Data section:
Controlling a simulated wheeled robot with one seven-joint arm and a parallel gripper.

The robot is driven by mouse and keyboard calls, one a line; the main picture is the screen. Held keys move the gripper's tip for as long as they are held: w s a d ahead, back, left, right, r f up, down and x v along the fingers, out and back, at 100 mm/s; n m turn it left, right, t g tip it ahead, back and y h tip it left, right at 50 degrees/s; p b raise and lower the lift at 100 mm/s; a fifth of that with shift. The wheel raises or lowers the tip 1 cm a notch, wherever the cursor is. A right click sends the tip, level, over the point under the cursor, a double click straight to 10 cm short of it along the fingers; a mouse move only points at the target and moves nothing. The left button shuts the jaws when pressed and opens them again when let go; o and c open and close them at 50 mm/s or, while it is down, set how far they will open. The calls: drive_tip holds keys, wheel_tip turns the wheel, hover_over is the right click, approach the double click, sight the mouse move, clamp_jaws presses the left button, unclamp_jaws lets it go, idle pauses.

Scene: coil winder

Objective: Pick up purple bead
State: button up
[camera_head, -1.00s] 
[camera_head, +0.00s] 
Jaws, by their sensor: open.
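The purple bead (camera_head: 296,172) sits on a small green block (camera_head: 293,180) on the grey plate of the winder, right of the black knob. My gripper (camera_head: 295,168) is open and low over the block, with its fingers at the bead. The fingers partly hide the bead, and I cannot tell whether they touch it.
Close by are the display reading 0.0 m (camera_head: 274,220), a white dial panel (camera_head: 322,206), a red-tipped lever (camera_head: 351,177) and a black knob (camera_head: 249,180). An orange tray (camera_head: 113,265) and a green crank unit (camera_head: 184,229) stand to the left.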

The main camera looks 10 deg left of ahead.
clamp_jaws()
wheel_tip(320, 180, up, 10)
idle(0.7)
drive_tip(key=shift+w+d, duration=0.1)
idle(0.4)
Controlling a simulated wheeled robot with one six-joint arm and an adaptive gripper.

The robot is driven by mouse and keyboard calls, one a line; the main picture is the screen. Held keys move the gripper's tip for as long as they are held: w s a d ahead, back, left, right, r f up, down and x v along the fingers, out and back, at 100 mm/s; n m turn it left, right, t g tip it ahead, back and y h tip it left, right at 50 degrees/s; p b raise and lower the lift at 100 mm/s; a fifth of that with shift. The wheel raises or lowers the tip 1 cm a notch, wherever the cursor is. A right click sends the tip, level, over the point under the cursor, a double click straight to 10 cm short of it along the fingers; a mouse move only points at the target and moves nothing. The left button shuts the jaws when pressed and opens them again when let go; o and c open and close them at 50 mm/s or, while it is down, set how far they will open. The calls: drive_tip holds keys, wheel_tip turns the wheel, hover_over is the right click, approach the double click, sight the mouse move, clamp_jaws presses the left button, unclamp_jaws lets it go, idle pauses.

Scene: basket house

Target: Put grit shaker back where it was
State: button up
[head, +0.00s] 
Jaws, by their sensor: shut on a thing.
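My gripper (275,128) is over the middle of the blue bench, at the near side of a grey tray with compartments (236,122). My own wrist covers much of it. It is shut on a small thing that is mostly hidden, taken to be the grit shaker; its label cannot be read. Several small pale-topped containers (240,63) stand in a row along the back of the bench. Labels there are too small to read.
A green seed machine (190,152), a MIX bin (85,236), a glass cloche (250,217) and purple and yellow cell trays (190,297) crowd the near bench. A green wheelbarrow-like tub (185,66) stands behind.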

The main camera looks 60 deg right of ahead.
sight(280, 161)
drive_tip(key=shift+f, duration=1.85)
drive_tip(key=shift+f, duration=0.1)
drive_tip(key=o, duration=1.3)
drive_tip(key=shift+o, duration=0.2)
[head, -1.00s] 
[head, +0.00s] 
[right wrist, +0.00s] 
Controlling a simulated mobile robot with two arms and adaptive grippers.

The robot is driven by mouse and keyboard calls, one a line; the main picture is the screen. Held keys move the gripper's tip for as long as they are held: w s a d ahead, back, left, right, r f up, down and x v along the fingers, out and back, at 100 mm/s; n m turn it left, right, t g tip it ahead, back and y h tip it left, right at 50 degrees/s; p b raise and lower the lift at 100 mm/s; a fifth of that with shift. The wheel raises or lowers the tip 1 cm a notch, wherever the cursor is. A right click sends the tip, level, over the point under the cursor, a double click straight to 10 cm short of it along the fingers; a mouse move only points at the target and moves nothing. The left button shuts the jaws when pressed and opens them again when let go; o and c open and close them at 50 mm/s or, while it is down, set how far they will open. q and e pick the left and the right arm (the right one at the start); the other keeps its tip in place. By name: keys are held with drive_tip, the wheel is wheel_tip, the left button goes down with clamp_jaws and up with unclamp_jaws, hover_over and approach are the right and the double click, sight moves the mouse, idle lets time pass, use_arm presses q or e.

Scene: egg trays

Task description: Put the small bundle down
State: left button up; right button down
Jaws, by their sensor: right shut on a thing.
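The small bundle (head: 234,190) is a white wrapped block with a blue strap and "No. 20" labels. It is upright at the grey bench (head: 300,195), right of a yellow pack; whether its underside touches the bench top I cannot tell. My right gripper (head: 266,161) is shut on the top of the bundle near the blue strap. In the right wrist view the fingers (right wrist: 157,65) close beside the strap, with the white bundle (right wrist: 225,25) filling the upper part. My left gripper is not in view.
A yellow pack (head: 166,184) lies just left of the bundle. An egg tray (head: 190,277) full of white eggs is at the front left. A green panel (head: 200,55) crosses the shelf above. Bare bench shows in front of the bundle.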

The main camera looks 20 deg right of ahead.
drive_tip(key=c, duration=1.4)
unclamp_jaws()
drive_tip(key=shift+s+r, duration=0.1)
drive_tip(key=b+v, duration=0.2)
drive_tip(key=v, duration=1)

Required work:
Out of the records, collect only those lines that contain the string "adaptive".

Expected answer:
Controlling a simulated wheeled robot with one six-joint arm and an adaptive gripper.
Controlling a simulated mobile robot with two arms and adaptive grippers.

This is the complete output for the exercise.